Il semble que les éditions Soleil se lancent dans une série dérivée de Slhoka. Pour être absolument honnête avec vous, je n'ai pas lu l'intégralité de la série-mère (qui connaît, semble-t-il, un succès assez important) et ne me permettrai donc pas de juger de la pertinence ni de la cohérence de cette histoire dans le contexte de ce que les fans de comics appelleraient sans doute par déformation le "Slhoka universe".

La première de couverture se présentant comme un collage de scènes d'action et de gros plan sur deux héroïnes comme une affiche de vieux film d'action est ce qui m'a initialement attiré vers ce titre... Au moins à ce point de vue ne vous ment-on pas : ça bouge, dans cette aventure ! Mais ça ne raconte pas grand-chose, selon moi...

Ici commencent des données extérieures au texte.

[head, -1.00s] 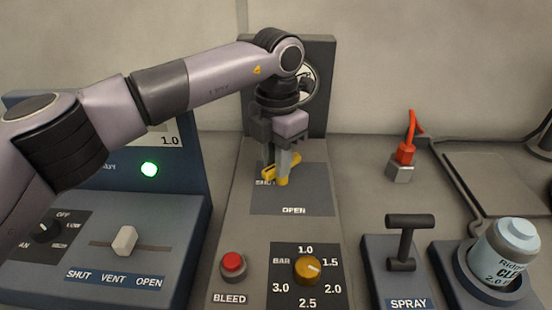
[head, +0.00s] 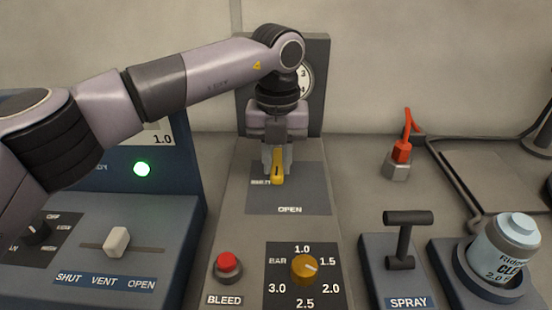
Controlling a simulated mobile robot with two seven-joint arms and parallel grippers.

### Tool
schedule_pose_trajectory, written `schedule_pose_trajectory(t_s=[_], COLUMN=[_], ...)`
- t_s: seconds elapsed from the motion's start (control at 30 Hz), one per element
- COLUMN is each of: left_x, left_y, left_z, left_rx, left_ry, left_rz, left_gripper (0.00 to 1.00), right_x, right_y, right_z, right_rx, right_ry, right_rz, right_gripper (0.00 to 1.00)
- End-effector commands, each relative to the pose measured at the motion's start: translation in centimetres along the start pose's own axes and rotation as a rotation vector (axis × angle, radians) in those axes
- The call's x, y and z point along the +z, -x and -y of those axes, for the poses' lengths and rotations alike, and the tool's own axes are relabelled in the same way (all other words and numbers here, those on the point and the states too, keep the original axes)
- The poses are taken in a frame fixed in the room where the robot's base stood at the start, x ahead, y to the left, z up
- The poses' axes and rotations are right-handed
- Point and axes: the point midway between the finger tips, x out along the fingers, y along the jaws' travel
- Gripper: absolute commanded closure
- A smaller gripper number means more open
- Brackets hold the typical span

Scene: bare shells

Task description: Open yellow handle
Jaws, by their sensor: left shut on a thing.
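The yellow handle (head: 278,168) is on the grey panel in the middle of the head view. It points toward the front, toward the word OPEN on the dark label plate (head: 289,204). The word SHUT shows partly at its left. My left gripper (head: 277,162) comes down from above and is shut on the yellow handle, with its fingers on both sides. The handle's pivot is hidden by the fingers. My right gripper is not in view.
In front are a red BLEED button (head: 227,265) and an amber BAR knob (head: 305,268). A SPRAY lever (head: 404,238) and a bottle (head: 507,250) stand at right. A red-handled valve (head: 401,155) is behind them. A gauge (head: 306,78) is partly hidden behind my arm.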

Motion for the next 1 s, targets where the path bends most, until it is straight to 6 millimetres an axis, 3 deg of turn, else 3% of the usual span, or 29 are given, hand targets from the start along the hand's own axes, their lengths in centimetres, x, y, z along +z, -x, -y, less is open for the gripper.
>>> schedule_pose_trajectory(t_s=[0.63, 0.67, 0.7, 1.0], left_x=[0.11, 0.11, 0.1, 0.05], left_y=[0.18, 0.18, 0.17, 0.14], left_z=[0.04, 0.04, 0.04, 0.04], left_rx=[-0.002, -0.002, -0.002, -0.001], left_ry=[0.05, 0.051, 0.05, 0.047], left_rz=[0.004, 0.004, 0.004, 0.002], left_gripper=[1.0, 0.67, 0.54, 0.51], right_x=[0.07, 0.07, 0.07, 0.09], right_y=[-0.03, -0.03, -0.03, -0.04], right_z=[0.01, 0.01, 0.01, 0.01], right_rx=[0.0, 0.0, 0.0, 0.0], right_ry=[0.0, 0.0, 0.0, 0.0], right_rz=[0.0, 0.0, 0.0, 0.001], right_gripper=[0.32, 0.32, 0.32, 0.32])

Sachez juste qu'ici, sous prétexte de la lecture des recherches historiques d'un archiviste de l'Okrane, nous découvrirons la première mission de mercenaire d'un des personnages récurrents de la série : la très avide de richesses Zvendaï, alors jeune agent de la Sahadryinâ. La jeune fille est plus déterminée qu'un bataillon de vétérans et plus coriace qu'un pilon de corbeau, en cela les lecteurs familiers de cet univers ne pourront-ils pas se plaindre que l'on a fait d'elle une enfant fragile !


 

Que dire de cette histoire ?

Elle a tout pour paraître simple, voire simpliste, dans un premier temps : un commando s'attaque à la maison d'un politicien local (le Princip) et a pour mission de commettre un massacre. Agent infiltré de la Sahadryinâ dans ce groupe, Zvendaï va sauver de la fusillade Andraëlle, la fille du Princip, qu'elle a pour mission de livrer à ses commanditaires.
L'histoire sera ensuite un mélange de récit d'aventures et de course-poursuite puisque les deux filles (impossible d'imaginer Zvendaï comme une femme, vu son character design) vont devoir échapper aux survivants du commando et aux troupes d'un cruel inquisiteur-inspecteur aux méthodes dignes d'un commissaire impérial dans Warhammer 40.000 (pour ceux qui connaissent) ; en gros, le gars ne frémit même pas à l'idée d'abattre un de ses hommes juste pour faire passer un message au reste des troupes. Moi qui suis enseignant, je me demande si ça marcherait, de flinguer un cancre pour motiver la classe à bosser... mais sans doute mon imagination féconde s'est-elle aventurée là sur une pente savonneuse.
La fin du récit dévoile un retournement de situation bienvenu qui enrichit un peu le scénario et apporte à l'ouvrage l'ironie qui lui manquait jusque-là.
Le tout se déroule dans un ambiance rappelant un peu la Russie soviétique : les militaires ont une dégaine rappelant l'armée rouge, l'inquisiteur-inspecteur arbore un look faisant de lui un clone de Raspoutine... Quoi de plus normal pour un récit narrant les archives de l'Okrane, allusion peu cachée à l'Okhrana, la "Section de préservation de la sécurité et de l’ordre publics", la célèbre police politique secrète de l'Empire russe (fin XIXème, début XXème siècle). Célèbre police secrète... voilà une formulation pour le moins étrange !
Toutefois ici, nous sommes dans un monde inspiré de la Russie mais nullement en Russie. Sans doute sommes-nous encore sur la planète Link-Arkoide, comme dans Slhoka... en témoignent quelques aspects vaguement steampunk mélangés à de la technologie contemporaine.



Fantastique, vraiment ?

L'univers initial de cet album voit se dérouler les aventures de Slhoka, jeune pilote soudain affublé de pouvoirs, et est donc en effet apte à héberger du fantastique mais, malgré la classification que l'éditeur fait de ce récit, rien dans Andraëlle n'est fantastique : aucun événement surnaturel ne s'immisce dans l'histoire.
Si je voulais être cruel, je dirais même que, malheureusement, cet album n'a à mes yeux rien de fantastique non plus... qualitativement. Oh, ce n'est pas indigne, loin de là : c'est assez rythmé, pas avare en rebondissements mais, au final, ça ne raconte pas grand-chose d'autre qu'une course-poursuite. C'est assez peu ambitieux, scénaristiquement.
Quant aux personnages, peut-être les admirateurs de la série-mère seront-ils enthousiastes à l'idée de rencontrer une version adolescente de Zvendaï. Peut-être. Mais elle n'a au final pas grand-chose de très sympathique, cette demoiselle.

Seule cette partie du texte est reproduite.